NFL AM: Cowboys’ Gregory Suspended Four Games


The 2016 league year hasn’t even begun yet and the Dallas Cowboys have already lost a player for the first four games of the upcoming season.

The NFL announced on Friday that Dallas defensive end Randy Gregory has been suspended four games for a violation of the NFL’s substance abuse policy. Gregory reportedly failed multiple test during the 2015 season and an exhausted his appeal options before the suspension was announced.

For Dallas, it’s another blow to a defense that has talent but that is littered with players who can’t stay on the field because of suspension, injury or both. The Cowboys lost linebacker Rolando McClain to a similar suspension last year and also had defensive end Greg Hardy miss four games last season due to suspension.

But that’s the risk you take when you employ players of such low character, as the Cowboys have of late. The only reason Gregory, a consensus Top 10 draft talent, was available to Dallas at the 60th overall pick last year was because he had failed a drug test at the NFL Scouting Combine and scared teams away. That positive test put the 23-year-old in the league’s rehabilitation program, which comes with mandatory tests throughout the season.

The Cowboys happily swooped in and grabbed Gregory in the second round, one of three projected first round picks they nabbed last season along with actual first round pick Byron Jones and undrafted free agent La’el Collins, who had some issues of his own cause him to fall out of the draft. But now Dallas can see why teams were shy on the Nebraska product in the first place.

After an impressive showing during training camp, the preseason, and in the season opening win over the Giants, Gregory missed five games due to a high ankle sprain in that game. He wasn’t the same after returning from that injury and didn’t register a sack over the course of the season. Still, the defensive end showed flashes of brilliance during the season, and had the Cowboys excited about what was to come, but that excitement has to be tempered now.

Gregory is an incredible talent, and if he can put it all together on the field, Dallas will have a heck of a player. But he has to actually be able to play to do that.

There are some who will be compelled to make this about the fact that the NFL still tests for marijuana and how archaic that policy is. But the truth is, it takes a really stupid person to first test positive for weed at the Combine and then, once put into the NFL’s drug program, test positive again. This is on Gregory, not the league. And to a certain degree, it’s on the Cowboys as well, for continuing to enable players who can’t get out of their own way.

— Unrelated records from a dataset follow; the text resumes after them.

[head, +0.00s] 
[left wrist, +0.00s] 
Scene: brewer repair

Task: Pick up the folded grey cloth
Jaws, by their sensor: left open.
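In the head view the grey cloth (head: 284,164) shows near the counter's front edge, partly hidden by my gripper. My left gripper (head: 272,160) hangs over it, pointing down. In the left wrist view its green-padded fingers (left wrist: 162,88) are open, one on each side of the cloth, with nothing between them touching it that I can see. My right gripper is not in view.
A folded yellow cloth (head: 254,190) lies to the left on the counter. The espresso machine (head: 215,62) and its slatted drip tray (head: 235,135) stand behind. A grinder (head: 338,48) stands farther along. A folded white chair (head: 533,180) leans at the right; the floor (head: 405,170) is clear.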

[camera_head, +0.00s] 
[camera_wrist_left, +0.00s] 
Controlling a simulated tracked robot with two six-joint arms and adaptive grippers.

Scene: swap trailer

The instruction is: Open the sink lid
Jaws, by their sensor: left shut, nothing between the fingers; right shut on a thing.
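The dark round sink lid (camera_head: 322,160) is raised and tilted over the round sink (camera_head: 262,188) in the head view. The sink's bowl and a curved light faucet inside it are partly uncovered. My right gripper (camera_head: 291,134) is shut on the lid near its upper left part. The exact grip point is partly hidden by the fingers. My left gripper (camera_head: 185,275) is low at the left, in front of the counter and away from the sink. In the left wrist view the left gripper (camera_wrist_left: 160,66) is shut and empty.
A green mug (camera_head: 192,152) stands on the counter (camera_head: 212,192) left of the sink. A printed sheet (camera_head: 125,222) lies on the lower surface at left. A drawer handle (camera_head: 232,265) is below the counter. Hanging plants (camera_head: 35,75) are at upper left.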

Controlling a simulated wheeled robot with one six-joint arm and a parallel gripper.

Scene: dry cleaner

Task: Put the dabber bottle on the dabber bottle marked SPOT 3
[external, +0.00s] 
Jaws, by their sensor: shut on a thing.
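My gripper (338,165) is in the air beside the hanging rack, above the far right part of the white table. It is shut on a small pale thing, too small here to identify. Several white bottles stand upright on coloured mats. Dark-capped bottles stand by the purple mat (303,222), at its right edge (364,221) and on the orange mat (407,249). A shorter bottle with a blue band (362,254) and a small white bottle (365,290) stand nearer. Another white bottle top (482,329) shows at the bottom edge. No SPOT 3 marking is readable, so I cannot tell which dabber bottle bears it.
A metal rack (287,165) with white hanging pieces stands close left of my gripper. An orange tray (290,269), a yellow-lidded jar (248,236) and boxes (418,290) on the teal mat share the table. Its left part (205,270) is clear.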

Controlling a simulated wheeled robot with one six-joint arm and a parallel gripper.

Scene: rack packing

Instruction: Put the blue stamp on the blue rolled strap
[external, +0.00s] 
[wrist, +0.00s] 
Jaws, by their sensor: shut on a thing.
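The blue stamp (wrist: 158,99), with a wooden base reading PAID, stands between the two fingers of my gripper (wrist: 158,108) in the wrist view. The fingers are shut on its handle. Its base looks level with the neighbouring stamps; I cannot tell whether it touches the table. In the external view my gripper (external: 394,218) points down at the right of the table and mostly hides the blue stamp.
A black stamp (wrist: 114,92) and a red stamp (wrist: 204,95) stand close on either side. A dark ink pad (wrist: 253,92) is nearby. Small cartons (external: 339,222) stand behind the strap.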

As the start of the new league year draws nearer, the retirements keep rolling in. The latest of those came on Friday when Pittsburgh Steelers tight end Heath Miller announced he would retire after 11 seasons in the league.

“I will always cherish and value the special bonds that I formed with my teammates. It was truly an honor for me to take the field with them,” Miller said in a statement. “I am also appreciative of my entire family and all of the coaches who helped me along the way. Additionally, I want to thank Steelers Nation, the best fans in the NFL!”

Miller crafted a heck of a career during his more than a decade of service in the Steel City. He was a part of two Super Bowl winning teams and sits atop the record books for tight ends in the storied history of the franchise. His 592 receptions rank first among tight ends and second for all pass catchers in Steelers history, and his 6,569 receiving yards and 45 receiving touchdowns are both first among TE’s and fourth among all receivers in Pittsburgh’s books.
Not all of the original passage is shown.